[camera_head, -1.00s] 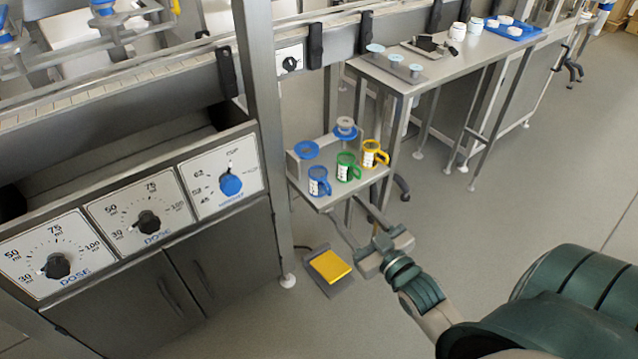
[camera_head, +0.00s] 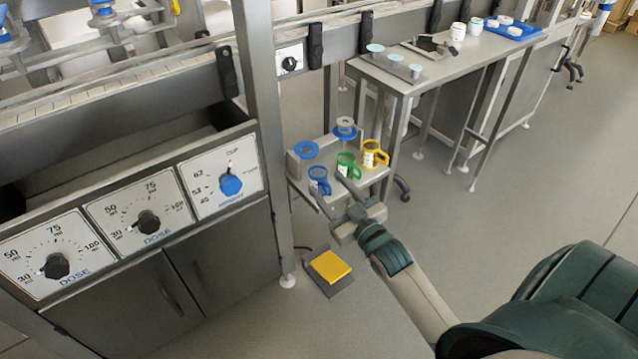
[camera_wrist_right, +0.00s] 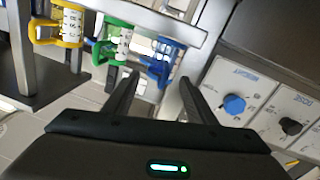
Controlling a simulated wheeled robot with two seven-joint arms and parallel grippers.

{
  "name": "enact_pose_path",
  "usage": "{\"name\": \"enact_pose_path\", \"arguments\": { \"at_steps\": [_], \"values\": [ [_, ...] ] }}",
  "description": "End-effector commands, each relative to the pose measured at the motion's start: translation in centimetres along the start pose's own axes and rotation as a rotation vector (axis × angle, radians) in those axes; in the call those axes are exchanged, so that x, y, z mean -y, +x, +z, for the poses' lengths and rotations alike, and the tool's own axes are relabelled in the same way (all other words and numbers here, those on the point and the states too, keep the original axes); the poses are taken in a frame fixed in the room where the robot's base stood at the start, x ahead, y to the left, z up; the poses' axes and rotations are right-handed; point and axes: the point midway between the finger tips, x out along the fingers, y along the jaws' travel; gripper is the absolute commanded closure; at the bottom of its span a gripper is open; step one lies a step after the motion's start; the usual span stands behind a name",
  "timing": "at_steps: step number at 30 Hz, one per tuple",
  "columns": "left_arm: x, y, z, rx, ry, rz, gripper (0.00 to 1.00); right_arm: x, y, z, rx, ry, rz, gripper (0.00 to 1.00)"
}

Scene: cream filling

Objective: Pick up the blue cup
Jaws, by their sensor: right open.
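The blue cup (camera_head: 319,181) stands upright at the front left of a small metal shelf (camera_head: 372,183), left of the green cup (camera_head: 346,162) and the yellow cup (camera_head: 374,154). My right gripper (camera_head: 335,189) is open and empty, its two fingers pointing at the shelf's front edge near the blue cup. In the right wrist view the blue cup (camera_wrist_right: 164,62) shows ahead of the parted fingers (camera_wrist_right: 157,85), with its handle to the left; the fingers look short of its body. My left gripper is not in view.
Two blue-topped round parts, one (camera_head: 306,149) at the back left, stand behind the cups. A dosing panel with a blue knob (camera_head: 231,185) and a metal post (camera_head: 268,130) are at the left. A yellow pedal (camera_head: 330,266) lies on the floor below.

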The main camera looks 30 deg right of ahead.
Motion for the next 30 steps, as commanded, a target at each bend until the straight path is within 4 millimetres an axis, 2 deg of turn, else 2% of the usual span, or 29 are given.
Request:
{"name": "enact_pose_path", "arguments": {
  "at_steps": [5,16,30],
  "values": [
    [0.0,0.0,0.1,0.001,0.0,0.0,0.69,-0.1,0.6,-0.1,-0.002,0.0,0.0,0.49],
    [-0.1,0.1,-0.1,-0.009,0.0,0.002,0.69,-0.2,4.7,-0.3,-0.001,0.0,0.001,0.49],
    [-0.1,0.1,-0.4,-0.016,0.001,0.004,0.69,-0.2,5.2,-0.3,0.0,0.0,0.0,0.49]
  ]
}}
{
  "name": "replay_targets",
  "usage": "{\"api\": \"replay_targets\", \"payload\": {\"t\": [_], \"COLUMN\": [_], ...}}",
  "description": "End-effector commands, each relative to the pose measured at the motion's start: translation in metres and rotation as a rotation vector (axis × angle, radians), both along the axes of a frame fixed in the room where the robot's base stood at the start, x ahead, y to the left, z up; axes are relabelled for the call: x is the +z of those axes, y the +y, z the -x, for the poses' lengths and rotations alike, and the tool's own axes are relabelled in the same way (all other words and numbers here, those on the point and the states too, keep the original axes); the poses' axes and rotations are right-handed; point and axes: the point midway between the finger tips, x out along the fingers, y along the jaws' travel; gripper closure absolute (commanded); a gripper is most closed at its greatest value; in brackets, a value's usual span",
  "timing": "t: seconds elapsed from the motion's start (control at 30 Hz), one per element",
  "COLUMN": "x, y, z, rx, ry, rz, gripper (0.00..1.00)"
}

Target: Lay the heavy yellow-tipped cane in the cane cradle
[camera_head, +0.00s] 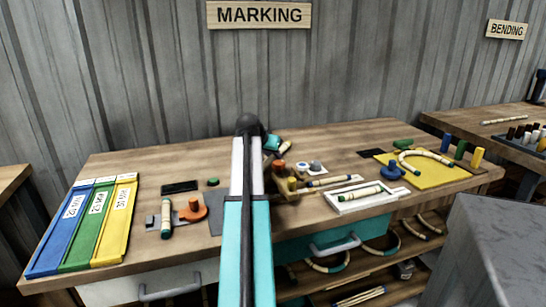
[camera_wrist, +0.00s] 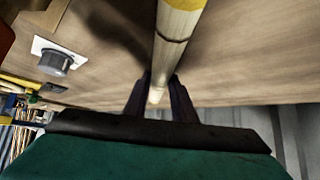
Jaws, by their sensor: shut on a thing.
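My gripper (camera_wrist: 160,82) is shut on a pale cane (camera_wrist: 175,40) in the wrist view. The cane has a dark ring and a yellow band at the picture's top edge, and it stands out between the dark fingers above the wooden bench. In the head view, the teal part of my gripper (camera_head: 272,143) shows beyond the end of my arm, with a pale cane piece (camera_head: 285,147) beside it. My arm hides part of the bench there. I cannot tell for certain which fixture is the cane cradle; a wooden block with coloured pegs (camera_head: 287,188) stands just right of my arm.
A white tray (camera_head: 345,207) holds a green-ended cane. Another green-ended cane (camera_head: 166,220) lies left, beside an orange clamp (camera_head: 194,210). Blue, green and yellow strips (camera_head: 86,225) lie far left. A bent cane (camera_head: 425,155) lies on a yellow board (camera_head: 445,180) at right.

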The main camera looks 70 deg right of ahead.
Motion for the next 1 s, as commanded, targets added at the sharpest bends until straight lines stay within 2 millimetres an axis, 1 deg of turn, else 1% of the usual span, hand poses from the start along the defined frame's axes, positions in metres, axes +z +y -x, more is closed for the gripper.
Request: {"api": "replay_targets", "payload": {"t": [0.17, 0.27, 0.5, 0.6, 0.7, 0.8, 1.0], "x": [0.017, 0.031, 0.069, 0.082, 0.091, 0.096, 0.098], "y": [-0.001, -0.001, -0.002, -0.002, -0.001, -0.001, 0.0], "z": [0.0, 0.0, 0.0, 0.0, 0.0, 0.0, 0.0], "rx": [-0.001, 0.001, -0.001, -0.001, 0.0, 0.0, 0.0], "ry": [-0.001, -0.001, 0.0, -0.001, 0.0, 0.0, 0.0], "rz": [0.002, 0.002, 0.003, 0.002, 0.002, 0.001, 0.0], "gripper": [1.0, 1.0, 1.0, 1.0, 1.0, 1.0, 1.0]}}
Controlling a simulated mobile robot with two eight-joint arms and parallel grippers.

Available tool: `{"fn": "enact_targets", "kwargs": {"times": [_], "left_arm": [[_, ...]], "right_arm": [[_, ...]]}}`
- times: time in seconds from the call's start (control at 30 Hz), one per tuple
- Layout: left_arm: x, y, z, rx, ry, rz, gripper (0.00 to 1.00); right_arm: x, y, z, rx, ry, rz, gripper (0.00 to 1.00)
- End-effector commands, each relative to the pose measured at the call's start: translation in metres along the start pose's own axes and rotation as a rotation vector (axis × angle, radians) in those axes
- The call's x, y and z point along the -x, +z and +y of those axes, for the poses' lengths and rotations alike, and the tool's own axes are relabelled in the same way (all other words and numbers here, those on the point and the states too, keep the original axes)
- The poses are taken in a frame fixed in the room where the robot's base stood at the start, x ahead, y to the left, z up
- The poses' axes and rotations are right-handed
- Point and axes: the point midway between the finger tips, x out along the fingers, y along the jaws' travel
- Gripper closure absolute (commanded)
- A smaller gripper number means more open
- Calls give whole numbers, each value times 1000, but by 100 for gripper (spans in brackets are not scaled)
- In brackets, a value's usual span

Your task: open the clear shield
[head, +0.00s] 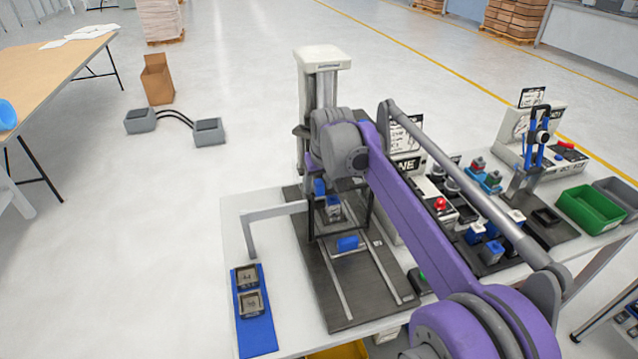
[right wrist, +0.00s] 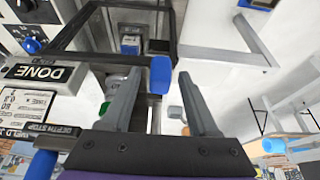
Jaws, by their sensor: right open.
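The clear shield (head: 340,228) shows as a dark frame at the front of the press station; its pane is hard to see. A blue handle (head: 347,243) sits at its lower edge. In the right wrist view the dark shield frame (right wrist: 120,54) crosses the top, and the blue handle (right wrist: 160,75) is near its lower corner. My right gripper (right wrist: 159,78) is open, with a finger on each side of the handle and a visible gap to both. In the head view its fingers are hidden behind my purple arm. My left gripper is not in view.
The press column (head: 322,85) stands behind the shield. A blue tray (head: 258,335) with two dark parts lies at the table's front left. Fixtures with blue and red knobs and a green bin (head: 590,208) fill the right side. The floor at left is mostly clear.

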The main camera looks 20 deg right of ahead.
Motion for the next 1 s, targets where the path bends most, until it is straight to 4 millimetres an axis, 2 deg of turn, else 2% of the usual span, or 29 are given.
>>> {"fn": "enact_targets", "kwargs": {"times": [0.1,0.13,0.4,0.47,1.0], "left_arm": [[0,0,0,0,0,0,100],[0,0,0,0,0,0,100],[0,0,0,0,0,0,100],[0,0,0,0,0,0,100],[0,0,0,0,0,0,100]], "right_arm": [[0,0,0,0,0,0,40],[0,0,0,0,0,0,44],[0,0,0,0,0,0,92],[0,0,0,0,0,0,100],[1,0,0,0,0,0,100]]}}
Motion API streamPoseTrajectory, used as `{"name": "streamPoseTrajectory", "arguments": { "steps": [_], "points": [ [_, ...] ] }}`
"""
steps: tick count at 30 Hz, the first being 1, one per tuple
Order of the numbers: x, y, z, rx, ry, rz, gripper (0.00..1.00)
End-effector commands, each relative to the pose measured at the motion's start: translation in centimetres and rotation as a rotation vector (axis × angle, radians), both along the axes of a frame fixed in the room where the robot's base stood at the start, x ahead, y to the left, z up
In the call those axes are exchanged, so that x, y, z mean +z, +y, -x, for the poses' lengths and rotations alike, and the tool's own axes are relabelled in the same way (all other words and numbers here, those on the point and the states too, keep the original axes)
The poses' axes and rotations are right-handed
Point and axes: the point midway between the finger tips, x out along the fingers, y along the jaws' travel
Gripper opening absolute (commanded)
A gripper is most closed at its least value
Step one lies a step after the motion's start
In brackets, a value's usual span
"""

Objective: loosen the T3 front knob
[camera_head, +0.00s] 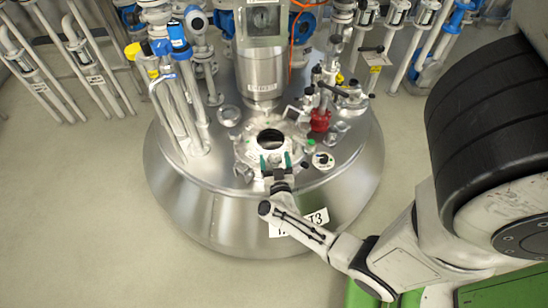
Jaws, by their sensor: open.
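The steel reactor vessel (180,205) carries a T3 label (318,217) on its front side. On its top is a round manway (270,139) with a dark opening, ringed by small clamps and knobs. My gripper (276,161) is over the front edge of this ring, its two green-tipped fingers apart and pointing toward the manway. A front knob cannot be made out clearly; the gripper covers that part of the rim. I cannot tell whether the fingers touch or surround anything.
A vertical steel column (262,72) rises behind the manway. Pipes with blue handles (178,38) stand at left. A red fitting (320,120) and black-handled valves crowd the right. Pipe racks line the back. The floor (70,220) at left is clear.

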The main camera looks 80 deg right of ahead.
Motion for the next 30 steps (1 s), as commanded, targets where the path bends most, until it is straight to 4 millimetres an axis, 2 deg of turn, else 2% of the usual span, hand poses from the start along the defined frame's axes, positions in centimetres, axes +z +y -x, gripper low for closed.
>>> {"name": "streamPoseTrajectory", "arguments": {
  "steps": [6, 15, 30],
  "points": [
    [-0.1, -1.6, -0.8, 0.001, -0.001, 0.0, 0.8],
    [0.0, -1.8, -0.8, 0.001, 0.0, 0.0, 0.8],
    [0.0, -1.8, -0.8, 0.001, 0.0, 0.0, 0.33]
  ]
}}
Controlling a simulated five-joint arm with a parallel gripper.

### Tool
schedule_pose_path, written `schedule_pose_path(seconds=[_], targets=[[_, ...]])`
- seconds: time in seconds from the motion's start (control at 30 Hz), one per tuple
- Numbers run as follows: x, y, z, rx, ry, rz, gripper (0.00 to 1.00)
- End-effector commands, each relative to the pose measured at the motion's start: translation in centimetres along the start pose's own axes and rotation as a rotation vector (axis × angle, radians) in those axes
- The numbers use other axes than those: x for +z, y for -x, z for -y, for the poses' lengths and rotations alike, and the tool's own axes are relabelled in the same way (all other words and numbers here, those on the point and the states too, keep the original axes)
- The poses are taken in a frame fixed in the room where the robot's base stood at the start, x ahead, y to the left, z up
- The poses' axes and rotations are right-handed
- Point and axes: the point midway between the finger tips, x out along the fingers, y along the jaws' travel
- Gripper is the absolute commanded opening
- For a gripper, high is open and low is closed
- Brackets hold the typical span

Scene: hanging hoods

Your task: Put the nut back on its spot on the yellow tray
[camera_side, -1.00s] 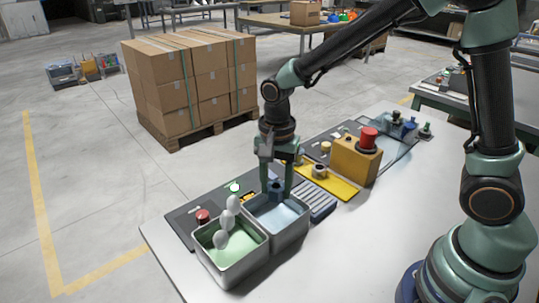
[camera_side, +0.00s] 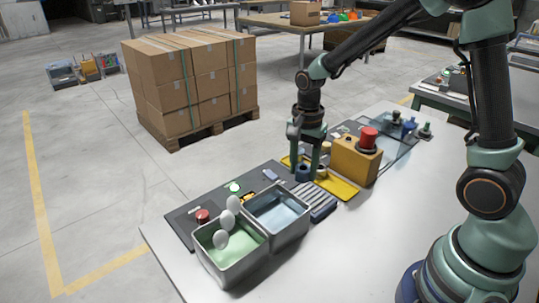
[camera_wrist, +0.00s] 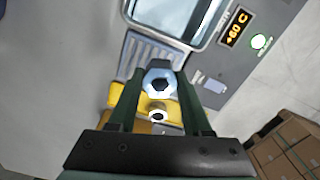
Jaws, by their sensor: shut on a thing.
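The nut (camera_wrist: 159,84) is hexagonal, with a pale metallic face in the wrist view. It looks dark blue in the side view (camera_side: 303,173). My gripper (camera_side: 309,174) is shut on it, one finger on each side, pointing down.
A grey ribbed rack (camera_side: 316,202) lies beside the tray. A metal bath with bluish liquid (camera_side: 277,216) and one with green liquid (camera_side: 227,259) stand at the left. A yellow box with a red button (camera_side: 356,158) stands beyond the tray. The front tabletop is clear.

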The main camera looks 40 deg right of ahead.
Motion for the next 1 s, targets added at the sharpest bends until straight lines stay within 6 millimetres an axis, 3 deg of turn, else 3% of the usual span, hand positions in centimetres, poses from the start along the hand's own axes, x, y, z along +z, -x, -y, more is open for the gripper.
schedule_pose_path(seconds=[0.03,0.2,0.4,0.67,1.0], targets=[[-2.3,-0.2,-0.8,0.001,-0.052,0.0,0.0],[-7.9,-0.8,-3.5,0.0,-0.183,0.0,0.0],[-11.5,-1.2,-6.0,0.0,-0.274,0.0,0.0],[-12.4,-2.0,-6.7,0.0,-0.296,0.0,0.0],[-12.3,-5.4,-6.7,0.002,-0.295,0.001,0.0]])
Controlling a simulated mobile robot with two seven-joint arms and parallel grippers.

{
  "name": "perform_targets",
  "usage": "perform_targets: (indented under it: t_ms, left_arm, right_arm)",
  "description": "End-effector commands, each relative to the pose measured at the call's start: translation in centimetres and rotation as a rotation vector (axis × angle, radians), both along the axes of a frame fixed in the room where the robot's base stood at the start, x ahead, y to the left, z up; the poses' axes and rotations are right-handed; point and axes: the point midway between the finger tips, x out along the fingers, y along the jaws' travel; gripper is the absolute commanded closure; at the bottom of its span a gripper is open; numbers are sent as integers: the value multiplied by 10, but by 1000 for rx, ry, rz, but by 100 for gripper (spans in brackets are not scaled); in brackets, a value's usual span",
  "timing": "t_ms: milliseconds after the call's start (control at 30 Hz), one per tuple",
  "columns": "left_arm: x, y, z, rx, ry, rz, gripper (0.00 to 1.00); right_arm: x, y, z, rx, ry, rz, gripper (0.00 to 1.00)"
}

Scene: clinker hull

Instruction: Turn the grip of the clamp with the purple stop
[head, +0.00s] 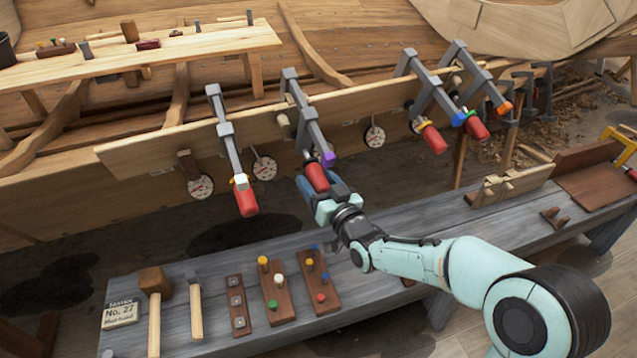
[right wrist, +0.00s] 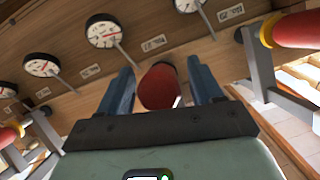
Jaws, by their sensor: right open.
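The clamp with the purple stop (head: 328,160) hangs on the plank edge in the middle of the head view. Its red grip (head: 316,178) points down toward me. My right gripper (head: 314,190) is at the grip, fingers pointing up at it. In the right wrist view the red grip (right wrist: 158,88) sits between the two blue fingers, with gaps visible beside it; the gripper is open. I cannot tell whether either finger touches it. The purple stop does not show in the right wrist view. My left gripper is not in view.
A clamp with a red grip (head: 246,202) is to the left; more clamps (head: 433,138) are to the right. Dials (head: 264,168) line the plank.

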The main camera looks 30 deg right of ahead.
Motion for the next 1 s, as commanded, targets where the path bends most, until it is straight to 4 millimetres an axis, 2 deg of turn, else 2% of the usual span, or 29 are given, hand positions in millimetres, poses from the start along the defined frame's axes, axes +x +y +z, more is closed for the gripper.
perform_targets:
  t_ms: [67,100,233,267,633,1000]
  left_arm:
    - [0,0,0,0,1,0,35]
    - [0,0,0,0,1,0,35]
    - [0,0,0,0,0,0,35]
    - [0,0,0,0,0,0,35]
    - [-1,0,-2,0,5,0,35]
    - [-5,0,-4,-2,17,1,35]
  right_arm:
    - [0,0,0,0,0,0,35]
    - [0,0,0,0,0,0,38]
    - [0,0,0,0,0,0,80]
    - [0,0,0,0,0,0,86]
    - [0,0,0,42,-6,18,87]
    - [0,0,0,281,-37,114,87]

◆ ◆ ◆

What is needed. Above are some entries; copy exactly the lines from the line with "Gripper opening absolute (commanded)" through the line with "Motion for the next 30 steps (1", both included, but none of the pictures.

Solved problem.
Gripper opening absolute (commanded)
A gripper is most closed at its least value
Step one lies a step after the motion's start
In brackets, a value's usual span
"""

Objective: loosen the T3 front knob
[camera_head, +0.00s] 
Jaws, by their sensor: open.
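The steel reactor vessel (180,205) carries a T3 label (318,217) on its front side. On its top is a round manway (270,139) with a dark opening, ringed by small clamps and knobs. My gripper (276,161) is over the front edge of this ring, its two green-tipped fingers apart and pointing toward the manway. A front knob cannot be made out clearly; the gripper covers that part of the rim. I cannot tell whether the fingers touch or surround anything.
A vertical steel column (262,72) rises behind the manway. Pipes with blue handles (178,38) stand at left. A red fitting (320,120) and black-handled valves crowd the right. Pipe racks line the back. The floor (70,220) at left is clear.

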The main camera looks 80 deg right of ahead.
Motion for the next 30 steps (1 s), as commanded, targets where the path bends most, until it is straight to 4 millimetres an axis, 2 deg of turn, else 2% of the usual span, hand poses from the start along the defined frame's axes, positions in centimetres, axes +z +y -x, gripper low for closed.

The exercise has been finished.